Furthermore, my once-a-month investing habit has been going on for years, and I don’t want to upset that rhythm. The share market grows over time; I want money to be invested constantly so it evens out those highs and lows. I’d hate to stop it to let the cash build up and forget to start it again or find another reason not to invest. So, it’s clean this way. 

And as for timing the market when I sold, which I know the number crunchers among you will be asking about? No idea. I didn’t even look. I just sold what I needed to.

This is the crazy bit.

It has been almost a month since I sold some index and ETF funds to the value of $12,000. Before selling, the balance was $422,000. Today, Sunday, 4th June 2023, it is $420,000. A $2,000 decrease despite removing $12,000. How remarkable is that? Why is that? The share markets have had a good month, and because we also made our usual investments (approximately $2,000), we are only down by a very small amount.

I should have stopped mucking around and done this much earlier! Learn from me, please. If you have enough wealth to start spending and enjoying it now by creating memories with whānau and friends, what are you waiting for? Tell me in the comments section below.

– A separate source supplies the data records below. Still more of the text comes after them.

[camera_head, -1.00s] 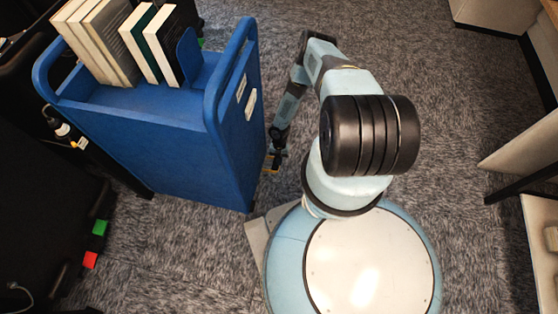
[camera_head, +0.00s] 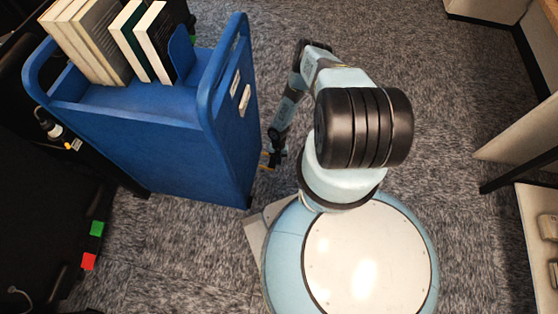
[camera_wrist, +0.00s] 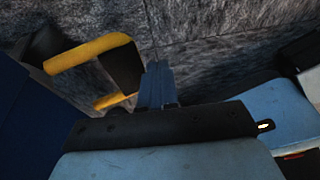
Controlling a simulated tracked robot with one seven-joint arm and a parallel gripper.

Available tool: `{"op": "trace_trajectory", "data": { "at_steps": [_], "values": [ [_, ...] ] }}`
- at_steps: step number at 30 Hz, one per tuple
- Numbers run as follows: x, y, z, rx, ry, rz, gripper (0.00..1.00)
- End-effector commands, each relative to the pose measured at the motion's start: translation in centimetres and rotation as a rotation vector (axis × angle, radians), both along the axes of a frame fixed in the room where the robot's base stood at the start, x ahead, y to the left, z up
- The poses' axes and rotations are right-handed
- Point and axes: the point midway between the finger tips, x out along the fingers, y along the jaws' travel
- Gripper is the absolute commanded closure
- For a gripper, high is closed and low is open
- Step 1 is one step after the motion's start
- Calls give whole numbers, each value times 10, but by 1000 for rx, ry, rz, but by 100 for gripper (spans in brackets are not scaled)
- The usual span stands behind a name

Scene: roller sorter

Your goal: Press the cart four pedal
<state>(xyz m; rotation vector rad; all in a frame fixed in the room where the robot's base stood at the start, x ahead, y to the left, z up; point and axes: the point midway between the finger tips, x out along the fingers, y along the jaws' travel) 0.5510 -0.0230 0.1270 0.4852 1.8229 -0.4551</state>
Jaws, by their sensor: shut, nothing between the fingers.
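The blue cart (camera_head: 165,150) stands upright on the carpet left of my base in the head view. Its blue side also fills the left edge of the wrist view (camera_wrist: 22,125). A yellow-edged pedal (camera_wrist: 92,50) with a dark face sticks out low beside the cart. A second yellow piece (camera_wrist: 112,100) shows just below it in the wrist view. In the head view the yellow pedal parts (camera_head: 265,167) are small and partly hidden by my gripper (camera_head: 274,157). My gripper's fingers (camera_wrist: 158,82) are shut and empty, just right of the yellow pieces. Contact cannot be told.
Several books (camera_head: 110,45) stand on the cart's top. A pale desk (camera_head: 540,235) is at the right edge. Carpet between my base and that desk is clear.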

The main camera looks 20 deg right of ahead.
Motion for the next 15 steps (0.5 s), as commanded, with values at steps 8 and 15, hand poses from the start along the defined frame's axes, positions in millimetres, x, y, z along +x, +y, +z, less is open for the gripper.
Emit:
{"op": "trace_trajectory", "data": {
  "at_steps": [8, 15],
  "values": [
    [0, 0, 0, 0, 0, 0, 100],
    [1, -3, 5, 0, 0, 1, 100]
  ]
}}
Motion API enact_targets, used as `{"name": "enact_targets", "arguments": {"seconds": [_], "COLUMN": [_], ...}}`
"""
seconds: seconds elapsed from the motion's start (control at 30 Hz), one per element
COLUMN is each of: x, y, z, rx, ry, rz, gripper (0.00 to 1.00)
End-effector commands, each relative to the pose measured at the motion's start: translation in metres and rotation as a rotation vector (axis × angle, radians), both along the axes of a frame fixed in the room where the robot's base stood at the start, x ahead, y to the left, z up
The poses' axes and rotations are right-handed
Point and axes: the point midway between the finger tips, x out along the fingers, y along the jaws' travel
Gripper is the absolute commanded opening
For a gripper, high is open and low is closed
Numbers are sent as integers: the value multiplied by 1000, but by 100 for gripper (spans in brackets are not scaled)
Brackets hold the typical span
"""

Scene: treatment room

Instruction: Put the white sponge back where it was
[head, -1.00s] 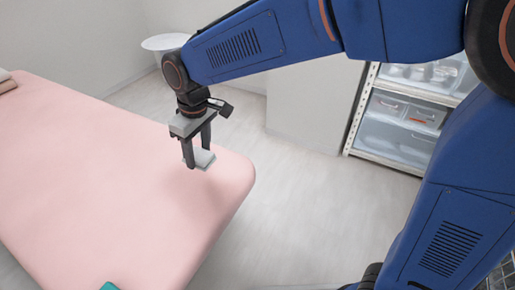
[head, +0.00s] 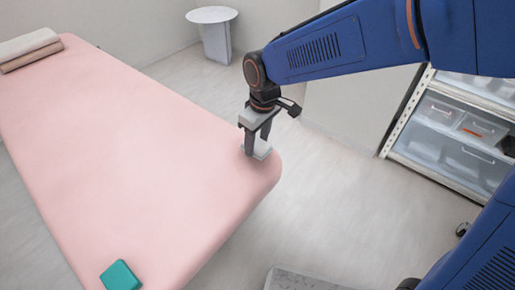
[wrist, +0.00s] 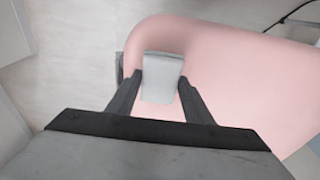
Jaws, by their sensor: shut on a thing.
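The white sponge (wrist: 162,76) is between the two fingers of my gripper (wrist: 161,88) in the wrist view. In the head view the sponge (head: 262,151) shows at the fingertips of my gripper (head: 256,148), over the far right corner of the pink treatment bed (head: 130,140). My gripper is shut on the sponge. I cannot tell whether the sponge touches the bed or hangs just above it.
A teal block (head: 120,275) lies on the bed's near edge. Folded towels (head: 28,48) lie at its far left end. A round white side table (head: 212,16) stands behind. A shelf with clear drawers (head: 455,135) is on the right. Most of the bed top is bare.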

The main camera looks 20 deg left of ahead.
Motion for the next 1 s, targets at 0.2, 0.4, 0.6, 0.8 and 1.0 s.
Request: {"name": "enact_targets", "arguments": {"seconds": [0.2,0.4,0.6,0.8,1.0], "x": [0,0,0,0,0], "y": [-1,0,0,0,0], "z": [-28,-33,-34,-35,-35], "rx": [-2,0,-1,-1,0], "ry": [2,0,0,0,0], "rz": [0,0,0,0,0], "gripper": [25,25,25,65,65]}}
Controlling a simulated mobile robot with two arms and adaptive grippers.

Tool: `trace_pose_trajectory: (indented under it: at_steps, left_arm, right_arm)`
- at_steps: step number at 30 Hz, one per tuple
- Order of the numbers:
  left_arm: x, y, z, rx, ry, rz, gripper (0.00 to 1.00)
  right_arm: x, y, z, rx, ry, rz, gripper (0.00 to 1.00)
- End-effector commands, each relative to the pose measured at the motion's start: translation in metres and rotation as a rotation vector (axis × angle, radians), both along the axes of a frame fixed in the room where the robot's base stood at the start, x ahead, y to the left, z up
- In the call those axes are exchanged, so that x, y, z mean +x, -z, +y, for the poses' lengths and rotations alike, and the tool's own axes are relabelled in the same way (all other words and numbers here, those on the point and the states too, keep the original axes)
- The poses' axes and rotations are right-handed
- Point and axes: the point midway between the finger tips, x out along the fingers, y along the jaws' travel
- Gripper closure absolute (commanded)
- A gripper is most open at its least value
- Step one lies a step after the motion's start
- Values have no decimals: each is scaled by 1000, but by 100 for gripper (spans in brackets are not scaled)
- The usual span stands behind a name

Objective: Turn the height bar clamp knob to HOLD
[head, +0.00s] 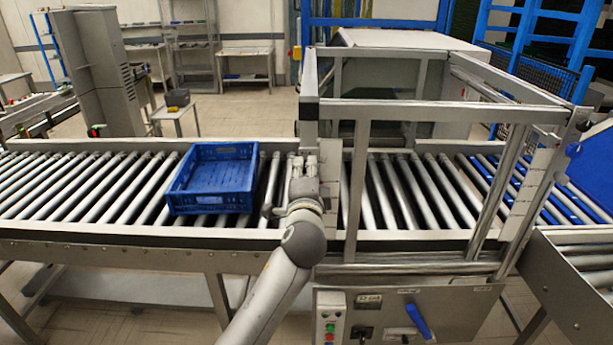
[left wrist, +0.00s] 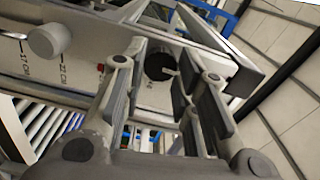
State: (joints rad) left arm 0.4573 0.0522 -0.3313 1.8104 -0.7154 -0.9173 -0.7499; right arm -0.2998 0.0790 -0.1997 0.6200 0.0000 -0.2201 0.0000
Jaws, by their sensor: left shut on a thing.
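My left gripper (head: 303,164) is at the left upright of the metal frame (head: 310,80), above the conveyor. In the left wrist view its two fingers (left wrist: 163,80) are on either side of a dark round knob (left wrist: 160,65) with a light pointer mark, and are shut on it. The knob sits on a light metal plate (left wrist: 90,42). The plate carries a grey cylindrical peg (left wrist: 48,40), printed centimetre marks and a small red mark. The knob's setting cannot be read. In the head view the gripper hides the knob. My right gripper is in neither view.
A blue crate (head: 212,178) lies on the conveyor rollers (head: 85,185), left of my left gripper. A control panel (head: 405,318) with a blue lever (head: 418,320) and several buttons is below the frame. Rollers inside the frame are clear.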

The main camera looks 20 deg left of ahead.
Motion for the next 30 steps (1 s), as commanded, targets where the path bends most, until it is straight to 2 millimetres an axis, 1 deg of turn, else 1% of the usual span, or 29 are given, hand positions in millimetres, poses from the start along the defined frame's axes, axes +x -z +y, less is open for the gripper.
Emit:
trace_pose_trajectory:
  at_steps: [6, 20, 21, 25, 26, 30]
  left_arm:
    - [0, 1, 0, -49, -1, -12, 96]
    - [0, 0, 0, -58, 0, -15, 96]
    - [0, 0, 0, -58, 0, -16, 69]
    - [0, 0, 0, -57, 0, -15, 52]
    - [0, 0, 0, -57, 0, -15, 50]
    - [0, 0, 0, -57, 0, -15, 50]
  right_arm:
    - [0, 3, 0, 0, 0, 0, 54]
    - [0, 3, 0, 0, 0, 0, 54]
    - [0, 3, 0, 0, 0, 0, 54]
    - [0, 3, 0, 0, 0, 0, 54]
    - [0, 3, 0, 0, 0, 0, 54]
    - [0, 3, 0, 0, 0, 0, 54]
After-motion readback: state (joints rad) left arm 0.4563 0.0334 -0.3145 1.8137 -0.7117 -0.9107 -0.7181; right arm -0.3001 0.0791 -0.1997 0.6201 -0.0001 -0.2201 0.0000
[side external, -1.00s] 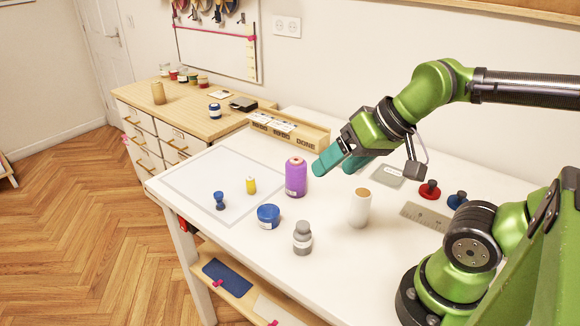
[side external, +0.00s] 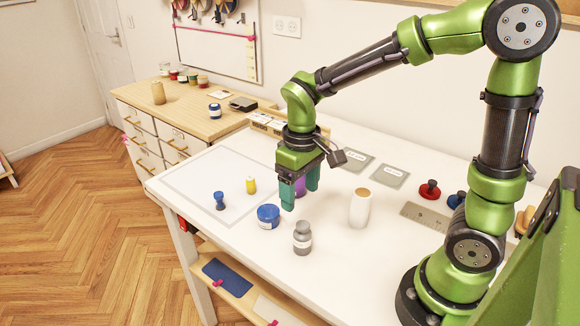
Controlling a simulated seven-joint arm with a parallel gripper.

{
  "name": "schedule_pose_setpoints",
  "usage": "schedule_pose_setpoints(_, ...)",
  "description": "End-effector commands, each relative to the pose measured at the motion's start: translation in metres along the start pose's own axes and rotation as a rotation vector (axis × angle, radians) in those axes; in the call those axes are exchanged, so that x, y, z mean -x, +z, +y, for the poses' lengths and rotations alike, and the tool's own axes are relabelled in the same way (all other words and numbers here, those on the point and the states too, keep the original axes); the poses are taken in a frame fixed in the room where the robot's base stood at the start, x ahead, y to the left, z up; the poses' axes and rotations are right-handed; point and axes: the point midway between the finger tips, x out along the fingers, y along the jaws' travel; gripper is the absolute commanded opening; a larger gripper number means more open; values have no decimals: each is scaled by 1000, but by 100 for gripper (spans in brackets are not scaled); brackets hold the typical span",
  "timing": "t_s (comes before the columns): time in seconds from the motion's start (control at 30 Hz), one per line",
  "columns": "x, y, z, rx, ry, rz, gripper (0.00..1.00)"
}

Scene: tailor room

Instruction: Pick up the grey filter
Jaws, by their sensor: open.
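The grey filter (side external: 303,238) appears to be the small grey bottle-shaped piece with a pale label band. It stands upright near the front edge of the white table (side external: 340,270). My gripper (side external: 299,198) points down with its two teal fingers apart and nothing seen held. In the picture the fingers are above the grey filter, with a visible gap to it. A purple spool (side external: 300,187) shows partly between the fingers and is mostly hidden. I cannot tell whether it is behind or between them.
A blue-lidded jar (side external: 268,217) stands just left of the filter, and a white cylinder (side external: 360,208) to its right. A yellow spool (side external: 251,185) and a blue spool (side external: 219,200) are farther left. A ruler (side external: 428,216) and a red knob (side external: 430,190) lie right. The table in front is clear.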

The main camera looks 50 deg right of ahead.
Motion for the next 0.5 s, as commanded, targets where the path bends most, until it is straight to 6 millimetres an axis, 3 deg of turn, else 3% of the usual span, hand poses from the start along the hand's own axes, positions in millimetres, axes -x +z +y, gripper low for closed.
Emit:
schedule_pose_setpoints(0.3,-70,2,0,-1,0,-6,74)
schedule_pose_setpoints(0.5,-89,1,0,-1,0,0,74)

I’ve already set a calendar reminder for May 1st 2024, to do it again.

Until then, we will be enjoying life.

Happy Saving!

Ruth

P.S. For the number crunchers amongst you, this Mad Fientist blog came out a couple of weeks after we enabled our version of The 4% Rule. You might enjoy their thoughts on the rule itself.

After completing this post, I went for a walk. I picked the Earn & Invest Podcast: Is FIRE Lifestyle Design? It turns out that what we are up to has a name: Barista FIRE. It’s worth a listen!